Crédit photo ROZENN LE SAINT

L’application du forfait social à 20 % va-t-il freiner la vague des ruptures conventionnelles ? Depuis 2008, la tendance ne s’est pas démentie, le dispositif ayant dépassé la barre du million de départs en octobre dernier, malgré les critiques récurrentes dont ces ruptures font l’objet et les condamnations d’employeurs qui en ont abusé.

Le nombre de ruptures conventionnelles a dépassé le million depuis sa mise en place il y a trois ans et demi. Depuis août 2008, il n’a cessé de croître : entre janvier et octobre 2012, 261 000 divorces à l’amiable entre salariés et employeurs ont été conclus. Alors que les négociations sur la sécurisation de l’emploi reprendront les 10 et 11 janvier, la rupture conventionnelle est aussi née de la volonté de flexibiliser le marché du travail, avec un avantage pour les deux parties. D’une part, le salarié peut quitter son poste d’un commun accord avec son employeur tout en s’assurant de bénéficier des droits au chômage et d’indemnités égales à celles d’un licenciement. D’ailleurs, une étude de juillet 2012 du Centre d’études de l’emploi montre que les salariés y trouvent leur compte, puisqu’à peine la moitié des ruptures conventionnelles sont à l’initiative de l’employeur. D’autre part, ce dernier s’est aussi approprié ce dispositif, plus rapide, socialement mieux accepté et juridiquement moins risqué qu’un licenciement.

Résultat, aujourd’hui, près d’un salarié sur dix quitte son emploi via une rupture conventionnelle. Mais, depuis le 1er janvier, les indemnités liées à ces séparations d’un commun accord sont soumises à un forfait social de 20 % dû par l’employeur (et non seulement celles dépassant deux fois le montant du plafond annuel de la Sécurité sociale, comme auparavant).

Licenciements cachés

De quoi ralentir l’expansion fulgurante de ce dispositif ? La mesure permettra de « limiter » les cas où la rupture conventionnelle est « un artifice pour masquer un licenciement », a affirmé Jérôme Cahuzac, ministre du Budget. Une étude de la Dares de juin 2011 révèle une étrange concordanc : entre le 1er semestre 2009 et le 1er semestre 2011, la part des licenciements économiques dans les fins de CDI a chuté, passant de 12 % à 6 %, alors que celle des ruptures conventionnelles, elle, est passée de 7 % à 13 %.
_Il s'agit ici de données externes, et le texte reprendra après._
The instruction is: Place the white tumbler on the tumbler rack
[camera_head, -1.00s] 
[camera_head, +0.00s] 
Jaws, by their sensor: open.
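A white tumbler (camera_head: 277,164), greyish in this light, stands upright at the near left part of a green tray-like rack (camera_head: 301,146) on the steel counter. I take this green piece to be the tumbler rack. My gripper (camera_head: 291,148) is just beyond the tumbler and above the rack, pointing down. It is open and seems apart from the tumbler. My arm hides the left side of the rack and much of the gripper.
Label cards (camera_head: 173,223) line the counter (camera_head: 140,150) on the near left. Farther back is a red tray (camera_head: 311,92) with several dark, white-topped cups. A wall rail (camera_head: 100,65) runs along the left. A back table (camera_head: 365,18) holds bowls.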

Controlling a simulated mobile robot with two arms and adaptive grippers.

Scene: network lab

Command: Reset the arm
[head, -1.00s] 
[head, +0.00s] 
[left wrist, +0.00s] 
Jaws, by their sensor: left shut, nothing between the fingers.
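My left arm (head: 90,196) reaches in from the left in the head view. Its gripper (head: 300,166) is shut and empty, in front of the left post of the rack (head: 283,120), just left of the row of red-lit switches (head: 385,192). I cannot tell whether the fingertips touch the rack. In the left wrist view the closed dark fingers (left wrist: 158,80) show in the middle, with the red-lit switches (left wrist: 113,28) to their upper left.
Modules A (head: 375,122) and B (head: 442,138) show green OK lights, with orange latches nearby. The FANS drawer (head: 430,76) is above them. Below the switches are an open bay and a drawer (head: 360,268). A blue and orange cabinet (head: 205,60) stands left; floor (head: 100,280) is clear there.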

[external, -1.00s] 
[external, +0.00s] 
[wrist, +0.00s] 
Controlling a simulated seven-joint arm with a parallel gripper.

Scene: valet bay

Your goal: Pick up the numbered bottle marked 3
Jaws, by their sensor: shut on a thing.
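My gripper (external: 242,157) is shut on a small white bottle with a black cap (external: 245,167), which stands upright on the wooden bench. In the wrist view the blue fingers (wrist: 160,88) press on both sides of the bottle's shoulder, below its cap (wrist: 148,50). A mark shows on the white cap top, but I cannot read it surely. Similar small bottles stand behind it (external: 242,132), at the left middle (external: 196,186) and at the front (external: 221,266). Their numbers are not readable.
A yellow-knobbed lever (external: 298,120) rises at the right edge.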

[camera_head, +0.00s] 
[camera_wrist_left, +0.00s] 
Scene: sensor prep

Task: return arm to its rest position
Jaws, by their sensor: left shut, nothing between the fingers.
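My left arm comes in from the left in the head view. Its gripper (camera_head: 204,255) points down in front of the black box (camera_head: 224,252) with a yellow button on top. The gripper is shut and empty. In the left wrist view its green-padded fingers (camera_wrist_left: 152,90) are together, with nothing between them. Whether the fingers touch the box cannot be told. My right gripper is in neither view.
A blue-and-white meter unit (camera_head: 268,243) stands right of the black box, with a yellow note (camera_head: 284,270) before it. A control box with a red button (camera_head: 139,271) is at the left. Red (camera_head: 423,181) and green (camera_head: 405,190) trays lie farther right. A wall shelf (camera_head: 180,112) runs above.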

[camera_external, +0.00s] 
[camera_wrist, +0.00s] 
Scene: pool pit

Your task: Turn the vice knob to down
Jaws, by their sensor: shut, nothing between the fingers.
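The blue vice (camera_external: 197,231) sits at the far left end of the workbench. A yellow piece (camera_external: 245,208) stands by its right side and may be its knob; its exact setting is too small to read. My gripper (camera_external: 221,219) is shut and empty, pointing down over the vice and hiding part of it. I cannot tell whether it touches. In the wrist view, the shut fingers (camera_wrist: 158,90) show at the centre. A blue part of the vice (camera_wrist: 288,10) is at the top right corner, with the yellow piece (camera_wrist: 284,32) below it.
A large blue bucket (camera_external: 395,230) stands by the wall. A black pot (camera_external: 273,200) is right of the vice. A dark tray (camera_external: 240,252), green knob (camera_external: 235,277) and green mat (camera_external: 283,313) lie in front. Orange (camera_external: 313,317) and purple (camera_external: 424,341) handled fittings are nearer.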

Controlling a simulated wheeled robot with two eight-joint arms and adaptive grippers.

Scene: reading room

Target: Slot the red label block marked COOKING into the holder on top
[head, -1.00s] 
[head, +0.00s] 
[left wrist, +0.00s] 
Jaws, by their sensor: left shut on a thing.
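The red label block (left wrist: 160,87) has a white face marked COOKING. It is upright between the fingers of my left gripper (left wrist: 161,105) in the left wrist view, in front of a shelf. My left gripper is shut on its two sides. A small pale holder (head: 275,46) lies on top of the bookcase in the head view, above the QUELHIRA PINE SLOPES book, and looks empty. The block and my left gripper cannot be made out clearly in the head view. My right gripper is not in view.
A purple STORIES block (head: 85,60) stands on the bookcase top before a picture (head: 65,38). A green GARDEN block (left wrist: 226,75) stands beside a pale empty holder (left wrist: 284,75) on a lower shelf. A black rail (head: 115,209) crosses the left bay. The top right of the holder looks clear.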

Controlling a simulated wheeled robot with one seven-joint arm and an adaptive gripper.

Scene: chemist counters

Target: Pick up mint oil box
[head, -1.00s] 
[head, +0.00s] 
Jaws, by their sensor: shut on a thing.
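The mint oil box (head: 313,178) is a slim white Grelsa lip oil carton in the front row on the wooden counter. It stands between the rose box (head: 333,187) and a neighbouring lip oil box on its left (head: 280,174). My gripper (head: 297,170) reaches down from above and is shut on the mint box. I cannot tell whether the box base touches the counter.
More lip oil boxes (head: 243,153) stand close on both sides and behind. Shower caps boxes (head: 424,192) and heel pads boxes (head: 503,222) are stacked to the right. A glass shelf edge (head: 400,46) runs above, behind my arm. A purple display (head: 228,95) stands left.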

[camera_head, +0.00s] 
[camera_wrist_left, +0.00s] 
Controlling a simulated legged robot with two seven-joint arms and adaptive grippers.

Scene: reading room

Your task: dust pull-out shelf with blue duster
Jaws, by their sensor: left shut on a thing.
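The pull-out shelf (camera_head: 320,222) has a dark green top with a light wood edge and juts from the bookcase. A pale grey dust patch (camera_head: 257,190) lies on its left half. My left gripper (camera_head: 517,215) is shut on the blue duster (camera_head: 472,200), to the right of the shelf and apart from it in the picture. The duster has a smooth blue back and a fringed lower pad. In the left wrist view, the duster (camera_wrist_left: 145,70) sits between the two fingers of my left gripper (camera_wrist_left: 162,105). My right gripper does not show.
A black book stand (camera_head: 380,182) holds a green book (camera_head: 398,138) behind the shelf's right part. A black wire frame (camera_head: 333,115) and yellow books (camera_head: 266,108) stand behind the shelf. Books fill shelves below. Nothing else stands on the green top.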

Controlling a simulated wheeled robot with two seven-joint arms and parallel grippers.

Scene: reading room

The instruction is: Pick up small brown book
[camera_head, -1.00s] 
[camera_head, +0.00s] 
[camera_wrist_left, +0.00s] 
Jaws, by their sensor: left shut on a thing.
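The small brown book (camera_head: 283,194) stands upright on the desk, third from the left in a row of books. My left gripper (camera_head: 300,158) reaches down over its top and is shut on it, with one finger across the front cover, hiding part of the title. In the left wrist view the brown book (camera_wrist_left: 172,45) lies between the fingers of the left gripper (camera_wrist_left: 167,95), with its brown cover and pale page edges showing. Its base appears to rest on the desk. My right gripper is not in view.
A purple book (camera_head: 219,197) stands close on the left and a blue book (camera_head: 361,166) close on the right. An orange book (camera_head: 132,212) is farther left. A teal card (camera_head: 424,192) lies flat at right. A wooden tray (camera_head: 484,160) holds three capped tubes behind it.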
Catherine Lemorton (PS), présidente de la commission des Affaires sociales, s’interroge elle aussi « sur l’augmentation exponentielle de ces ruptures de gré à gré en pleine crise, surtout de salariés de 58 ou 59 ans ». Depuis la mise en place de la rupture conventionnelle, certains syndicats dénoncent en effet des licenciements économiques déguisés et une façon de se débarrasser des seniors plus facilement. La réalité est plus complexe, explique François Taquet, juriste et auteur de Départs négociés et ruptures conventionnelles* : « Il y a des abus. La rupture conventionnelle remplace parfois les systèmes de préretraite pour les seniors. Mais cela se fait le plus souvent avec l’accord des salariés qui ont envie de s’arrêter de travailler. Le système a un grand mérite : celui de la transparence. Auparavant, cela se faisait avec des licenciements accompagnés de transactions. »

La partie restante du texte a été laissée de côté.